Sunday, January 9, 2011

Adobe Reader X Gotcha

I completed my review and copyedit of the layout PDF for the February issue of Realms of Fantasy magazine; this will be the first issue under new owners Damnation Books.

I had just installed Adobe Reader X (aka Version 10), which complicated the process, because I had never used this version before for editing. I had worked about three hours on the layout, highlighting many (many) words and sections of text and, where appropriate, inserting comments; highlighting and comments are new with Reader X. At one point I saved my work but it appeared that Reader had crashed: the entire Save screen had grayed out, and there was no moving hourglass, no "working" text, no "saving" text; nothing to indicate that the app was indeed doing its thing correctly. So after about fifteen or so seconds of this, I hit the ole Ctrl-Alt-Delete sequence of keys and killed the program. I reopened the file and all my work was gone; I was looking at the original unmarked PDF; three hours at least of work lost. I tried various combinations of Save, like saving under a new file name, but the Save screen continued to go all gray. Finally I tried another Save and decided to just let the app run its course, with hopes that a Reader-specific error message would appear that I could research. After more than thirty seconds the all-gray Save screen closed and all was well with the world; the PDF had been saved. No problems, no errors, no crash.

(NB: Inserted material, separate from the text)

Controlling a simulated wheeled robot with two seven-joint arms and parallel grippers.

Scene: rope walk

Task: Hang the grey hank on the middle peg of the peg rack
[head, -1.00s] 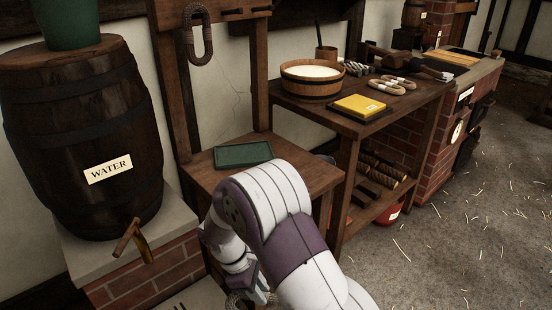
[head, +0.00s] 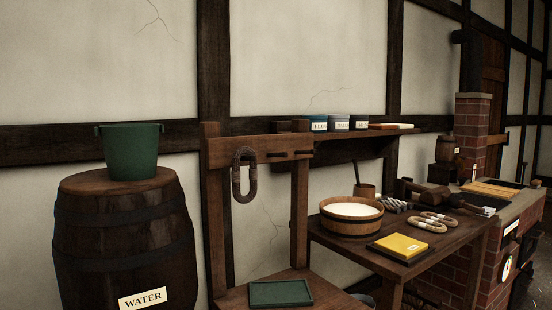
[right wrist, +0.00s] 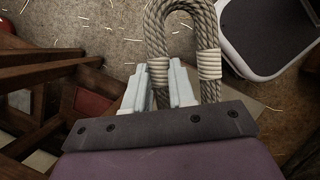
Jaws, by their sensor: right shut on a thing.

It turns out that the only real problem here is the poorly designed Adobe Reader X user interface (UI) -- and the fact that the Save process takes exceedingly long. Had I been given some kind of indication that the program was working, I wouldn't have killed the file and lost all my work. (Plus, I tend to be impatient, alas....) Granted, I should have Saved the work earlier, so that's on me; yet I still don't understand why the built-in autosave didn't work, and why there was no autosaved file to restore.

The other issue I have with Reader X is that the user cannot customize the toolbar. So I do a lot of advanced searches and every time I need to do this, I must use the Edit menu to select Advanced Search, or enter the key combination Shift-Ctrl-F -- not an easy combination of keys to select in that order with one hand.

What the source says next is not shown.